Where’s the Independence?

Getting some air, by for the love of BROOKLYN
The Bushwick Housing Independence Project — another brainchild of Father Powis, former chief of St. Barbara’s Catholic Church — is an organization that helps people fight eviction from, and get repairs made to, their rent-regulated Bushwick apartments. NYT’s David Gonzalez makes much sap of a serendipitously (for the reporter) placed portrait of MLK in a particularly stinky building being targeted by Bushwick Housing Independence: “Bushwick Tenants’ Dreams Are Mired in the Stench.” The landlord has offered buyouts to the tenants: two years of rent and help finding another regulated apartment somewhere else. It seems to me if Bushwick Housing Independence cared even about the near-term well-being of its clients, it would tell them to take the money and run. Are we to believe that existing another 30 years in a crummy railroad is what passes for “dreams” in Bushwick?
What mostly bothers me is BHIP’s Orwellian name: nothing about an organization that demands landlords become the de facto guardians of their customers evokes “independence.” Being independent means taking responsibility for one’s own life.
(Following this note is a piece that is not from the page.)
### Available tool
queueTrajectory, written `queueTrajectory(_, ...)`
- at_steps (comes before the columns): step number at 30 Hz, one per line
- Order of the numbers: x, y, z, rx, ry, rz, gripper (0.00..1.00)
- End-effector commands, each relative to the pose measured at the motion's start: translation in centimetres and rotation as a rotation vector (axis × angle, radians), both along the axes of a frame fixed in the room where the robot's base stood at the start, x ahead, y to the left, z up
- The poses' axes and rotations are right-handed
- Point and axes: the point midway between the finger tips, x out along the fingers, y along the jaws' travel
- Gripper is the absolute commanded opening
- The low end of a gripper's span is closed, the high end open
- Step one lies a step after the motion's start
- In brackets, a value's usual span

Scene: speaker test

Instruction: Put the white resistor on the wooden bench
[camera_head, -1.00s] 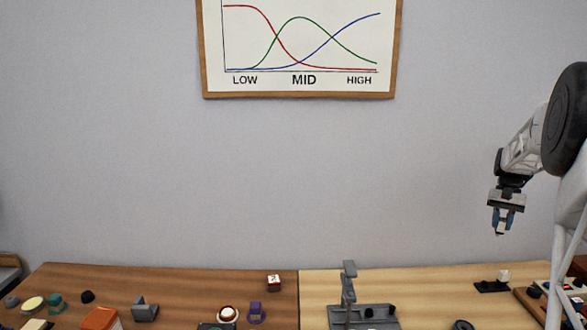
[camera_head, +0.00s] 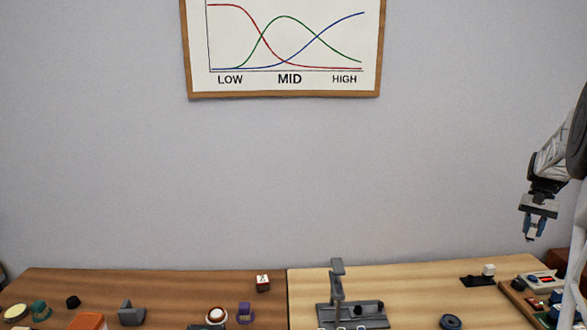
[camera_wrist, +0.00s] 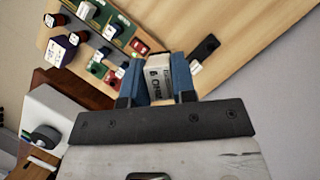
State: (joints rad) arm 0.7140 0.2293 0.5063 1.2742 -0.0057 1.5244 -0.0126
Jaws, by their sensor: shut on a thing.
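My gripper (camera_head: 539,232) hangs at the right of the head view, above the bench top and in front of the wall. In the wrist view, its blue fingers (camera_wrist: 157,68) are shut on a small white block with dark lettering, which I take for the white resistor (camera_wrist: 158,80). In the head view the held piece is too small to make out. The wooden bench has a light top (camera_head: 425,285) on the right and a darker brown top (camera_head: 160,285) on the left. The light top also shows below my gripper in the wrist view (camera_wrist: 245,25).
A grey stand (camera_head: 338,290) is on the light top. A black piece with a white block (camera_head: 488,270) lies near its right end, beside a tray of parts (camera_head: 535,290). A black ring (camera_head: 451,321) is in front. Several small parts crowd the brown top. Light wood between them is bare.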

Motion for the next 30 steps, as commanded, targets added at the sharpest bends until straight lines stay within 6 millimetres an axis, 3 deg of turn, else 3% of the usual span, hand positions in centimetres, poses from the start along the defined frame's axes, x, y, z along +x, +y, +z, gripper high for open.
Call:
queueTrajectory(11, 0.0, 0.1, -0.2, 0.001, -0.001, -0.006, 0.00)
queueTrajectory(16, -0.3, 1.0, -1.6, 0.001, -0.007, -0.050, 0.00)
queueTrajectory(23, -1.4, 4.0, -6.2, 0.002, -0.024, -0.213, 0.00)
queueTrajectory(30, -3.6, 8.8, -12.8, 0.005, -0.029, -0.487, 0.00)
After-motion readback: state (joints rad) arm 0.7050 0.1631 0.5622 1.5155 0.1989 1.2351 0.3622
Demanding that your rental apartment be considered, for all intents and purposes, your property with NONE of the duties ownership generally entails is the opposite of taking responsibility. It’s to demand to be taken care of like a child and simultaneously be allowed all the freedoms that come with adulthood. Unfortunately for the “children” this situation is unsustainable long-term and when it ends, they find themselves with few skills for coping with life as the adults they are. This then somehow is the fault of everyone else in the world who didn’t save them from their own personal failings.
Priorities are truly skewed in this city. Even if the situation were sustainable, even if it were just, it is not in any way “independence.”